心から安心して住める家をつくるための構造計算-2~ユキ・アートの家づくり~

家づくりコラム

こんにちは。静岡市の建築アドバイザー 建築工房ユキ・アートです。
暦の上では今日から入梅。ウエザーニュースによると今年は梅雨入りが一週間ほど遅れる見通しだそうですが、梅雨の雨の降り方も数年前とは大きく変わり、いわゆるゲリラ豪雨が多くなりそうだとのこと。注意して過ごしたいものです。

さて、では先日の続き。耐震等級2の家が、2016年熊本地震で全壊した謎のお話です。

日経新聞記事「耐震性能住宅の盲点 「2000年基準」倒壊の理由

耐震等級1は地震の際、損傷は受けても命は守れる建築物。耐震等級2はその1.25倍の強さの建物のことです。本来ならばこの耐震性能を備えた住宅は全壊することはないはず。
なぜ全壊してしまったのでしょうか。この先も「耐震等級」を信頼していいのでしょうか。

実は、建築基準法では二階建て以下の木造建築については構造計算をしなくてもよいことになっていて、「4号特例」と呼ばれています。

このため、耐震等級を判断するための構造計算の方法が実質2種類あるのです。

一つは、ユキ・アートが耐震等級を確認するために使っている、本物の構造計算。柱一本一本にかかる力を計算する、「許容応力度計算」という方法。もう一つは、4号特例で認められた、「仕様規定」で使われる壁の量がこのくらいならこのくらいの強度になるだろうというアバウトな「壁量計算」から算出する方法です。

この「仕様規定」は、大きな地震のたびに進化し、改善されていますが実際に「許容応力度計算」で構造計算してみると構造計算上の必要な壁量に満たない家が存在すると言われています。熊本地震でも、「仕様規定」で、壁量だけでなく上下の階の柱と耐力壁のつながりがないと強度を保てないことを見落としていたため耐震等級2の家が全壊してしまったのです。

ちなみに壁量計算のほうは、図面さえあれば、パソコンですぐに計算できてしまいますが、許容応力度計算は、専門の業者に依頼して、木造二階建てで、A4の書類約2センチほどの厚さの冊子として出てきます。費用もかかりますが、命を守る家をつくるためには必要経費であるとユキ・アートは考えます。

この「柱など部材一本一本にかかる力」を計算する本物の構造計算を用いることで、どうしても思い通りの間取りを作れないこともありますが、構造をきちんとすることで、安心して住んでいただくのが一番大切です。そのうえで、どうしたら理想に近づくか考え工夫していきます。

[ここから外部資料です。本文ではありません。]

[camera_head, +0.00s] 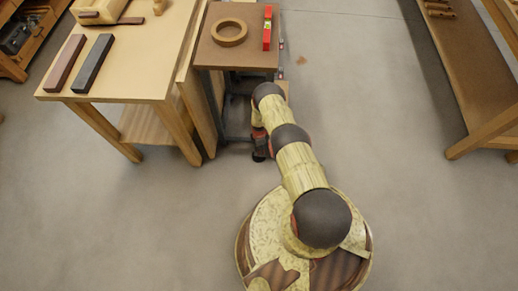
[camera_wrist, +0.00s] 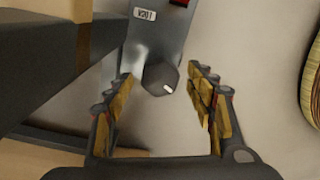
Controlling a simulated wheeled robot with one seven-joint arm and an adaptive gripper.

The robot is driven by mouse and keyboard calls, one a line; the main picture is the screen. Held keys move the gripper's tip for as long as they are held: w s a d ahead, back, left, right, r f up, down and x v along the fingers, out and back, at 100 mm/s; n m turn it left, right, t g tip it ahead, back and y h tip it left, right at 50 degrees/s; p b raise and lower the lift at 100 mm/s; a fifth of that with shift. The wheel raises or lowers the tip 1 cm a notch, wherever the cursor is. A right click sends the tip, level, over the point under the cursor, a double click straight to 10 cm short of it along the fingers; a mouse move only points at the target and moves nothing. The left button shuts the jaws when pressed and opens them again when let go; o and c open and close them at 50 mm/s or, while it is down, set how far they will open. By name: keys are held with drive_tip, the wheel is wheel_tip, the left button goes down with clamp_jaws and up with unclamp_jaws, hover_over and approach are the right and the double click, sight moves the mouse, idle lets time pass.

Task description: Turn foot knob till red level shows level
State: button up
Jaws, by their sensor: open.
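The red level (camera_head: 267,28) lies on the brown top of a small stand (camera_head: 232,55), near its right edge, with a yellow-green vial at its middle; the bubble is too small to read. The foot knob (camera_wrist: 160,76) is a dark round knob with a white mark, at the end of a grey metal leg (camera_wrist: 156,40) in the wrist view. My gripper (camera_wrist: 160,95) is open, with a finger on each side of the knob and visible gaps between. It looks apart from the knob.
A wooden ring (camera_head: 229,32) lies on the stand beside the level. A wooden bench (camera_head: 130,70) with two dark bars stands close on the left. Another bench (camera_head: 470,75) stands at the right. The floor (camera_head: 370,120) between is clear.

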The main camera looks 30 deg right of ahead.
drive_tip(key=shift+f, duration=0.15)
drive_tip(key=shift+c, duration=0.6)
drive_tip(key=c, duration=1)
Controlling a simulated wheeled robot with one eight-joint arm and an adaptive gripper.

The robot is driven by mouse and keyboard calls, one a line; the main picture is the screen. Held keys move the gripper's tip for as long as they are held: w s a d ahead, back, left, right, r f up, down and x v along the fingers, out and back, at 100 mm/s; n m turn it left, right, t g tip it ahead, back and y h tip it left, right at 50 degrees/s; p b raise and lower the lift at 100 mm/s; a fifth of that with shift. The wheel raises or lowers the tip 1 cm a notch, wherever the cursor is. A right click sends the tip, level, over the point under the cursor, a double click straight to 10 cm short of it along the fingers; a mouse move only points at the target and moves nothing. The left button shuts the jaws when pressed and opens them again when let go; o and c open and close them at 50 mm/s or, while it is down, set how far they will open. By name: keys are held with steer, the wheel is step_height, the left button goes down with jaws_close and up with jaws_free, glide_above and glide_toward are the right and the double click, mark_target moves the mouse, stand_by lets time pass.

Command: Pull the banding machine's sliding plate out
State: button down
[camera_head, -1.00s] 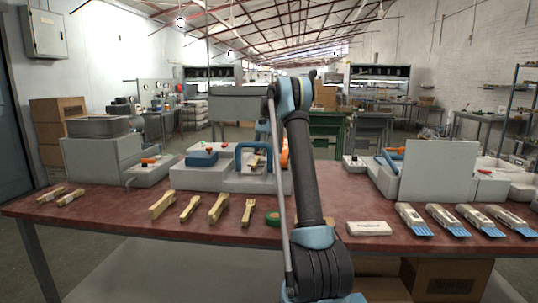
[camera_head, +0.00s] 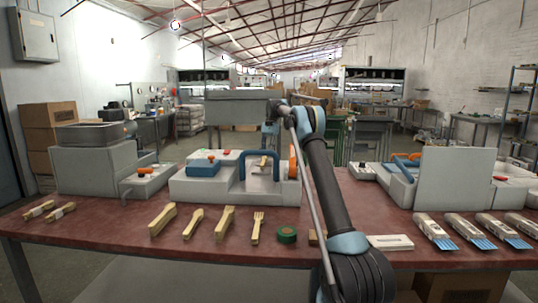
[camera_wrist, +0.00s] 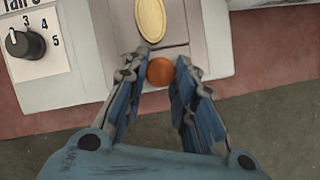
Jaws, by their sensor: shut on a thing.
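In the wrist view, my gripper (camera_wrist: 160,84) has its two fingers on either side of a round orange-brown knob (camera_wrist: 161,71), shut on it. The knob sits at the near end of a grey plate (camera_wrist: 174,31) in a light grey machine body (camera_wrist: 75,20). A pale wooden oval, like a spoon bowl (camera_wrist: 150,18), lies on the plate, partly cut off by the frame top. A black dial (camera_wrist: 22,43) is to the left.
A red table (camera_head: 110,236) carries wooden cutlery (camera_head: 194,222), a green roll (camera_head: 286,234) and a machine with a blue handle (camera_head: 262,151). Packed cutlery bundles (camera_head: 436,228) lie at right. The wrist view shows the table edge with grey floor beyond.

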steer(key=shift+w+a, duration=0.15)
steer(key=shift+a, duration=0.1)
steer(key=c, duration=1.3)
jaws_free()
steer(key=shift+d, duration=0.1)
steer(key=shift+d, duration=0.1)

筋交いを見せるこういった間取りも、圧迫感を見せずに広い空間をつくる工夫の一つ。
筋交いを壁の中にしまわないことで、開放感と明るさを保っています。

安心できる家に住みたい。と考えるのは、地震の国日本では当たり前のこと。
いざという時にも安心して身を守ってもらえるように、ユキ・アートは構造計算を大事にしているのです。